Instrumentation: It's possible to "prime" participants in a study in certain ways with the measures that you use, which causes them to react in a way that is different than they would have otherwise.
Maturation: This describes the impact of time as a variable in a study. If a study takes place over a period of time in which it is possible that participants naturally changed in some way (grew older, became tired), then it may be impossible to rule out whether effects seen in the study were simply due to the effect of time.
Statistical regression: The natural effect of participants at extreme ends of a measure falling in a certain direction just due to the passage of time rather than the effect of an intervention.
Testing: Repeatedly testing participants using the same measures influences outcomes. If you give someone the same test three times, isn't it likely that they will do better as they learn the test or become used to the testing process so that they answer differently?
What is External Validity?
External validity refers to how well the outcome of a study can be expected to apply to other settings. In other words, this type of validity refers to how generalizable the findings are. For instance, do the findings apply to other people, settings, situations, and time periods?
Ecological validity, an aspect of external validity, refers to whether a study's findings can be generalized to the real world.
While rigorous research methods can ensure internal validity, external validity, on the other hand, may be limited by these methods.
Another term called transferability relates to external validity and refers to a qualitative research design. Transferability refers to whether results transfer to situations with similar characteristics.
Factors That Improve External Validity
What can you do to improve the external validity of your study?
Consider psychological realism: Make sure that participants are experiencing the events of a study as a real event by telling them a "cover story" about the aim of the study. Otherwise, in some cases, participants might behave differently than they would in real life if they know what to expect or know what the aim of the study is.
Do reprocessing or calibration: Use statistical methods to adjust for problems related to external validity. For example, if a study had uneven groups for some characteristic (such as age), reweighting might be used.
Replicate: Conduct the study again with different samples or in different settings to see if you get the same results. When many studies have been conducted, meta-analysis can also be used to determine if the effect of an independent variable is reliable (based on examining the findings of a large number of studies on one topic).
Try field experiments: Conduct a study outside the laboratory in a natural setting.
Use inclusion and exclusion criteria: This will ensure that you have clearly defined the population that you are studying in your research.
Factors That Threaten External Validity
External validity is threatened when a study does not take into account the interactions of variables in the real world.
Pre- and post-test effects: When the pre- or post-test is in some way related to the effect seen in the study, such that the cause-and-effect relationship disappears without these added tests
Sample features: When some feature of the particular sample was responsible for the effect (or partially responsible), leading to limited generalizability of the findings
Selection bias: Considered a threat to internal validity, selection bias describes differences between groups in a study that may relate to the independent variable (once again, something like motivation or willingness to take part in the study, specific demographics of individuals being more likely to take part in an online survey).

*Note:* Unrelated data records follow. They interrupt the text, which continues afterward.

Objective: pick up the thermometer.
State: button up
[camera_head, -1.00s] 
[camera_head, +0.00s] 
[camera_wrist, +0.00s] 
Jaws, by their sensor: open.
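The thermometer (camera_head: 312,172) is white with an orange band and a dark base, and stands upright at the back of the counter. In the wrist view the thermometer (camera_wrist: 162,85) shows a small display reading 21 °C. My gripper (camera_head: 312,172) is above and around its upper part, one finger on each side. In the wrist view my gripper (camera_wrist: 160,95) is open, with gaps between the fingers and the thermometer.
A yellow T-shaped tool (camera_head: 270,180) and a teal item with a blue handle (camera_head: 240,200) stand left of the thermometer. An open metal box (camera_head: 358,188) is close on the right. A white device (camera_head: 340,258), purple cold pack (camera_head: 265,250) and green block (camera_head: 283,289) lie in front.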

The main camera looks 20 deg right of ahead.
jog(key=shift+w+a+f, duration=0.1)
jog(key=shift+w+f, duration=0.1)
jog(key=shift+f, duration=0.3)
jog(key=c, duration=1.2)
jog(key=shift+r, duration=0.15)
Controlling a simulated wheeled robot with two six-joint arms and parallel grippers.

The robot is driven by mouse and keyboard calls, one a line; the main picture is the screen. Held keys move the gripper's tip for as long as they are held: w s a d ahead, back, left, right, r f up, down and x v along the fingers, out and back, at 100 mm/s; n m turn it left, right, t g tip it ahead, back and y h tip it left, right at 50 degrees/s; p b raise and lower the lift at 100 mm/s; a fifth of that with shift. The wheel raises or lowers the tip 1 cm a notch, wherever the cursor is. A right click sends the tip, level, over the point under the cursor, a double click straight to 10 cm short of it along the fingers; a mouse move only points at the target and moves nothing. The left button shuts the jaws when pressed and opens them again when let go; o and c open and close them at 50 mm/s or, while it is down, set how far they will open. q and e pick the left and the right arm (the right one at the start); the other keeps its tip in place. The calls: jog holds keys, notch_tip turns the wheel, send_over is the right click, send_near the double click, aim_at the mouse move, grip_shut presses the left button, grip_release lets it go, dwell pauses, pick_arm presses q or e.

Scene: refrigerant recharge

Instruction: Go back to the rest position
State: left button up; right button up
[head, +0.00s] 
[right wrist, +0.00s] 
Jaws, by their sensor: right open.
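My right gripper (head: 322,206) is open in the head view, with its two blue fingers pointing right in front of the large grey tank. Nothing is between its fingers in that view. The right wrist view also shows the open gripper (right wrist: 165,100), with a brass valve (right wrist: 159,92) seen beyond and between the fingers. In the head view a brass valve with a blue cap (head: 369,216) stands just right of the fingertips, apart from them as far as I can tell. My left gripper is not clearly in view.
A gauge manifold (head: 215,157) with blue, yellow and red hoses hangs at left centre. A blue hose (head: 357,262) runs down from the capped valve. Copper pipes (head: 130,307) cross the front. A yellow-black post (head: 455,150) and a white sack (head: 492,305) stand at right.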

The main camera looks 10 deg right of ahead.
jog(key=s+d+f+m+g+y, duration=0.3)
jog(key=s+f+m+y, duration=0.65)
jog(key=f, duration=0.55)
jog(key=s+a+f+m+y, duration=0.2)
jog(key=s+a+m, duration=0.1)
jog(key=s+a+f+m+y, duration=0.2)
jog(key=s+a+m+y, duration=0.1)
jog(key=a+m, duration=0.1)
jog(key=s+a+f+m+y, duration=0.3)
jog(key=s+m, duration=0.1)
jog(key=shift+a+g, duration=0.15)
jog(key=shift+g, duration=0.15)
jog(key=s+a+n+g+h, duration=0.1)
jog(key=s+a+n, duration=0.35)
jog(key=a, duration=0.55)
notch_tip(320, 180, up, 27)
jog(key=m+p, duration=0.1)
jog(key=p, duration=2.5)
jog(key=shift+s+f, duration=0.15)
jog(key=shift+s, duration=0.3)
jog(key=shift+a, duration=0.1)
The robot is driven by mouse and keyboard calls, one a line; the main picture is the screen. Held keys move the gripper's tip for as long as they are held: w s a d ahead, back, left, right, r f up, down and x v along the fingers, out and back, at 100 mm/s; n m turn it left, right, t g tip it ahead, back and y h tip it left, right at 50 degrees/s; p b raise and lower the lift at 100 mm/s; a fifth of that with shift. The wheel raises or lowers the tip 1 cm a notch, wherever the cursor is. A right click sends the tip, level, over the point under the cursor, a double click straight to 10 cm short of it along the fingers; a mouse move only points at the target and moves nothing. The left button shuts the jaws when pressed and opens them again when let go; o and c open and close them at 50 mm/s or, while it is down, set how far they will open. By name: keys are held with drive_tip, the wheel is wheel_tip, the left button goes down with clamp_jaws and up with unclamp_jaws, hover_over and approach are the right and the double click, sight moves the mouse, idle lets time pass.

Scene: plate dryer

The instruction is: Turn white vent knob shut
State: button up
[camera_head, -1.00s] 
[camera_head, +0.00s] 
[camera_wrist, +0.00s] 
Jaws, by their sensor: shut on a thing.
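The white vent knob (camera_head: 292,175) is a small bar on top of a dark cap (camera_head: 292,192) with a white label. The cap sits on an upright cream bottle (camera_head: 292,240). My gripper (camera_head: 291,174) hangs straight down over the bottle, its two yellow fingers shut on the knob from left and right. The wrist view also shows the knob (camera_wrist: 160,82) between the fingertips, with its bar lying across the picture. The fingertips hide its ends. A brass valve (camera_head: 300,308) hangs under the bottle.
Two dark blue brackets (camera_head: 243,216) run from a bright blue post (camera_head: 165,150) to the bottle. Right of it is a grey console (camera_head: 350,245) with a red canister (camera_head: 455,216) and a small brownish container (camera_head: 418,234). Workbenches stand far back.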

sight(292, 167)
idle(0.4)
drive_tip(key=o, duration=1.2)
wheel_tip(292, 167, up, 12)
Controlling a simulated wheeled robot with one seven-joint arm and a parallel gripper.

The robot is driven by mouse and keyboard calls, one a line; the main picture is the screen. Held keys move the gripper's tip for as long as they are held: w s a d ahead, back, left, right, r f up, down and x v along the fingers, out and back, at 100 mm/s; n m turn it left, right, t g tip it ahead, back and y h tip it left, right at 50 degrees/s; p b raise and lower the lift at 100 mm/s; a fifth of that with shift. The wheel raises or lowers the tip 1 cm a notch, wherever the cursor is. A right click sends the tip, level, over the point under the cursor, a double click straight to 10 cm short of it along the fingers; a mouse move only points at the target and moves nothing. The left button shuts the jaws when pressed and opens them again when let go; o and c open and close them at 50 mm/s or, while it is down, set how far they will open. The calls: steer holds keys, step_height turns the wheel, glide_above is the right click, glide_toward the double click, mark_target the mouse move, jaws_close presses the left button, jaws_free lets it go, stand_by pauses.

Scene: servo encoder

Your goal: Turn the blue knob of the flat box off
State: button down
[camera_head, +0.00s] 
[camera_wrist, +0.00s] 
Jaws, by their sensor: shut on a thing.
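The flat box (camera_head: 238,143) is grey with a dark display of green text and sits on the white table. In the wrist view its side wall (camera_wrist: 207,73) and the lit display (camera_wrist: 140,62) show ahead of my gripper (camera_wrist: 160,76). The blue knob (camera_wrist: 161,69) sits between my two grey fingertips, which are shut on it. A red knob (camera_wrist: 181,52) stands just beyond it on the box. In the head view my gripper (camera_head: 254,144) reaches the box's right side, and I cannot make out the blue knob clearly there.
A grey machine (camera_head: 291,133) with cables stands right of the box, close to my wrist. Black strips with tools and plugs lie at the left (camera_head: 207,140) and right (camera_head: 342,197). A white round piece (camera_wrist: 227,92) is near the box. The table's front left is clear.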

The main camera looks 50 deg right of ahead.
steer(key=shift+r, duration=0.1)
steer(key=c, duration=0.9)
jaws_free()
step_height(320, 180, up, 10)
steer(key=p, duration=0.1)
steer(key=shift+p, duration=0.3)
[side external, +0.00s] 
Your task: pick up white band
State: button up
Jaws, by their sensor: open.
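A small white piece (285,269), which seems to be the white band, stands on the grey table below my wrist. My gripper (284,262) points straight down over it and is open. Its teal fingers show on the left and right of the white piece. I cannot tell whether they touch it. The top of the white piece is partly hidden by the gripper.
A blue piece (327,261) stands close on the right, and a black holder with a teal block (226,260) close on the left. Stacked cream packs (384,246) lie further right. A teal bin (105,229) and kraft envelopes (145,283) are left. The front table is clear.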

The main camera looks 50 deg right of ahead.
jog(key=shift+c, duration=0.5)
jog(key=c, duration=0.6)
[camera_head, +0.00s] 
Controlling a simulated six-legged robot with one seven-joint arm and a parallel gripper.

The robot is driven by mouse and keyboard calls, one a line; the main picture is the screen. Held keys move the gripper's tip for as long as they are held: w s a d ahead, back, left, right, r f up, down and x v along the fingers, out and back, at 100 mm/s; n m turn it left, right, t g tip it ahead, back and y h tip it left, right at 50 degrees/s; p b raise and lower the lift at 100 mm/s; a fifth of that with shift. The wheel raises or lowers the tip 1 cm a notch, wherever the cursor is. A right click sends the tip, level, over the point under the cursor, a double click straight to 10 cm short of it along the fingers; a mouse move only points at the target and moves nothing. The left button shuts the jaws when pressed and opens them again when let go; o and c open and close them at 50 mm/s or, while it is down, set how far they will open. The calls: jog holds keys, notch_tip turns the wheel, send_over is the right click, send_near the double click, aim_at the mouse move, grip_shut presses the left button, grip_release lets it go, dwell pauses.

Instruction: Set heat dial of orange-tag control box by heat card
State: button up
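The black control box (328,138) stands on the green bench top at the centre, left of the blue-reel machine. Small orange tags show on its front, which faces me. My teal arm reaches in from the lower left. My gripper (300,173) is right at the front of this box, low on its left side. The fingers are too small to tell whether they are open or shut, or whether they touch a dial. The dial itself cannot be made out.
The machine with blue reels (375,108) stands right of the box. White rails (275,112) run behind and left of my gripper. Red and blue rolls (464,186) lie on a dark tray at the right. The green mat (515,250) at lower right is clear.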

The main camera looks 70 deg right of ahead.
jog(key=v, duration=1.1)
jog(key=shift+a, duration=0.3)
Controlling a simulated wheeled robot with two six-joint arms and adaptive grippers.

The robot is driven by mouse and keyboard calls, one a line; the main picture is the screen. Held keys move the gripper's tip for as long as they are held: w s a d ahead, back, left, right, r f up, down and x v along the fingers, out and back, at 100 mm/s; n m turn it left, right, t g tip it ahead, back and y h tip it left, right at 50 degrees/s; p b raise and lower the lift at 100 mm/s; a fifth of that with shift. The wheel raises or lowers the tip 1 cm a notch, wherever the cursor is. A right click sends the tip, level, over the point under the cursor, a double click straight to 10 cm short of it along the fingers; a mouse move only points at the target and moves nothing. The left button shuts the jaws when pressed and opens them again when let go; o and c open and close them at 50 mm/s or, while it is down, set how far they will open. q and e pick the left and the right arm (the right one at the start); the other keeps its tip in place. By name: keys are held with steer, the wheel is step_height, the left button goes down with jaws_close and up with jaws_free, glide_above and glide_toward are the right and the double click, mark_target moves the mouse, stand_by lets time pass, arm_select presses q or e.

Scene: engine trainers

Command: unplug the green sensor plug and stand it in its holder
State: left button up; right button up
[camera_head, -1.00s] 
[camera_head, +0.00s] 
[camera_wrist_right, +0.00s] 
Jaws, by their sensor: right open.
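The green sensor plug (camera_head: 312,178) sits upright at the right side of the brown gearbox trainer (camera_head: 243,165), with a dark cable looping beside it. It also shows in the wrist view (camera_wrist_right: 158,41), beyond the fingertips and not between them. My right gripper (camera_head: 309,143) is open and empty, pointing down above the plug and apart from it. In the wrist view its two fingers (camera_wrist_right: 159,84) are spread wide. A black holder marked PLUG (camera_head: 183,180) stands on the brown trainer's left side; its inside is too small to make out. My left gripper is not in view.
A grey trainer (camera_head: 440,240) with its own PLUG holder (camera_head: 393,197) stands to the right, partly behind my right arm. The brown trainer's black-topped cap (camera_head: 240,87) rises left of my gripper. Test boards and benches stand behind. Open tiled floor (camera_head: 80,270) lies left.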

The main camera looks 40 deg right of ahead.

Situational factors: Time of day, location, noise, researcher characteristics, and how many measures are used may affect the generalizability of findings.
Internal vs. External Validity
What are the similarities between internal and external validity? They are both factors that should be considered when designing a study, and both have implications in terms of whether the results of a study have meaning. Both are not "either/or" concepts, and so you will always be deciding to what degree your study performs in terms of both types of validity.
Each of these concepts is typically reported in a research article that is published in a scholarly journal. This is so that other researchers can evaluate the study and make decisions about whether the results are useful and valid.
The essential difference between internal and external validity is that internal validity refers to the structure of a study and its variables while external validity relates to how universal the results are.4 There are further differences between the two as well.
- Internal Validity
- Conclusions are warranted
- Controls extraneous variables
- Eliminates alternative explanations
- Focus on accuracy and strong research methods
- External Validity
- Findings can be generalized
- Outcomes apply to practical situations
- Results apply to the world at large
- Results can be translated into another context
Examples of Validity
An example of a study with good internal validity would be if a researcher hypothesizes that using a particular mindfulness app will reduce negative mood. To test this hypothesis, the researcher randomly assigns a sample of participants to one of two groups: those who will use the app over a defined period, and those who engage in a control task.
The researcher ensures that there is no systematic bias in how participants are assigned to the groups, and also blinds his research assistants to the groups the students are in during experimentation.
A strict study protocol is used that outlines the procedures of the study. Potential confounding variables are measured along with mood, such as the participants socioeconomic status, gender, age, among other factors. If participants drop out of the study, their characteristics are examined to make sure there is no systematic bias in terms of who stays in the study.
An example of a study with good external validity would be in the above example, the researcher also ensured that the study had external validity by having participants use the app at home rather than in the laboratory. The researcher clearly defines the population of interest and choosing a representative sample, and he/she replicates the study for different technological devices.
A Word From YoStatistician
Setting up an experiment so that it has sound internal and external validity involves being mindful from the start about factors that can influence each aspect of your research.
It's best to spend extra time designing a structurally sound study that has far-reaching implications rather than to quickly rush through the design phase only to discover problems later on. Only when both internal and external validity are high can strong conclusions be made about your results.